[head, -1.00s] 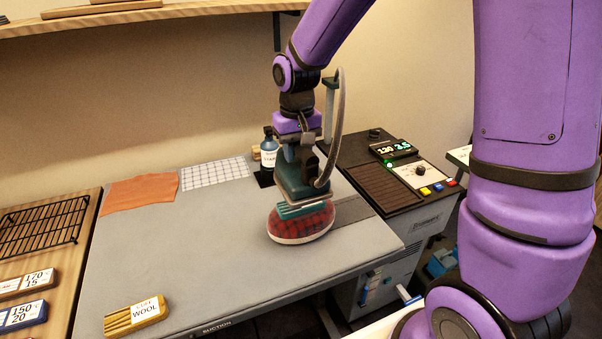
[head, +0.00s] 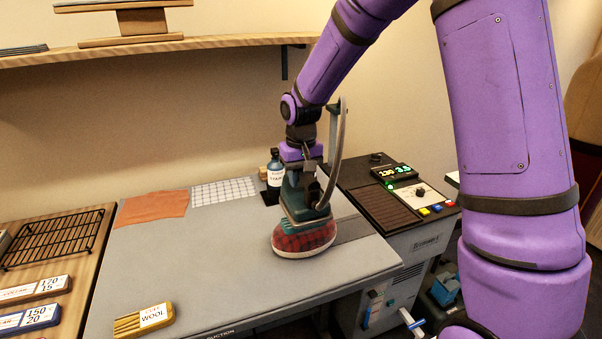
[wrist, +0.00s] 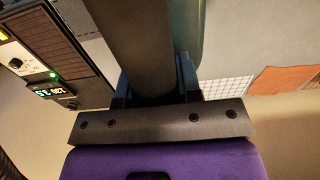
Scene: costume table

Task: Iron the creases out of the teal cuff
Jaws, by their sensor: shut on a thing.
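My gripper (head: 309,172) points down and is shut on the handle of the dark teal iron (head: 302,204). In the wrist view, the jaws (wrist: 154,88) close around a thick dark grip. The iron sits low over the red tartan pressing ham (head: 303,239), which stands on the grey board. The iron looks down on the cuff, but exact contact cannot be told.
The control unit (head: 388,198) with a green-lit display stands right of the grey board (head: 215,260). A spray bottle (head: 274,172) stands behind the iron. Orange cloth (head: 152,206), white grid cloth (head: 224,191) and a wool block (head: 144,320) lie left. The board's middle is clear.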

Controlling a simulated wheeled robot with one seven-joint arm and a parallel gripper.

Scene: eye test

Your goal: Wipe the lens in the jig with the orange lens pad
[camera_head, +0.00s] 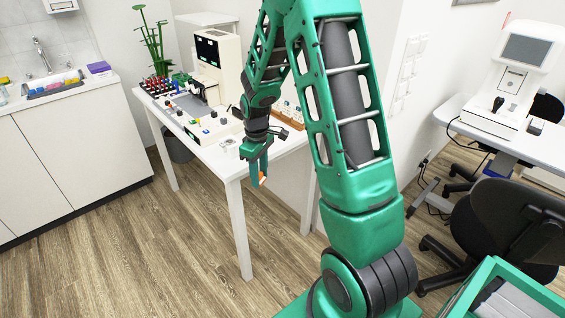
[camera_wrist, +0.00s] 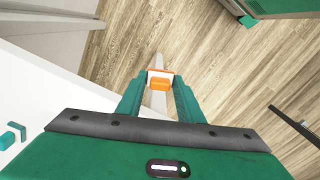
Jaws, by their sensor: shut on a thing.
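My gripper (camera_head: 259,172) is shut on the orange lens pad (camera_wrist: 160,84), which sits between the two fingertips in the wrist view (camera_wrist: 158,92). The pad has a pale part on its far side. In the head view only a small orange bit of the pad (camera_head: 262,179) shows at the fingertips. The gripper points down beside the front edge of the white table (camera_head: 225,163), with floor under the pad. I cannot make out the lens or its jig for certain; a small pale item (camera_head: 228,142) near the table's front edge is too small to tell.
The table carries a cream instrument (camera_head: 218,62), a green branched stand (camera_head: 152,42), several small coloured items and a wooden rack (camera_head: 290,117). Small teal pieces (camera_wrist: 12,136) lie on the table. A black chair (camera_head: 505,225) and a green-rimmed crate (camera_head: 493,268) stand right. Floor left is clear.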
◆ ◆ ◆ ◆ ◆
§ TO BE DONE
Copy nothing but the lines from the top of the material through the line holding "Task: Iron the creases out of the teal cuff", exactly as written; omit pictures.

§ EXPECTED ANSWER
[head, -1.00s] 
[head, +0.00s] 
[wrist, +0.00s] 
Scene: costume table

Task: Iron the creases out of the teal cuff

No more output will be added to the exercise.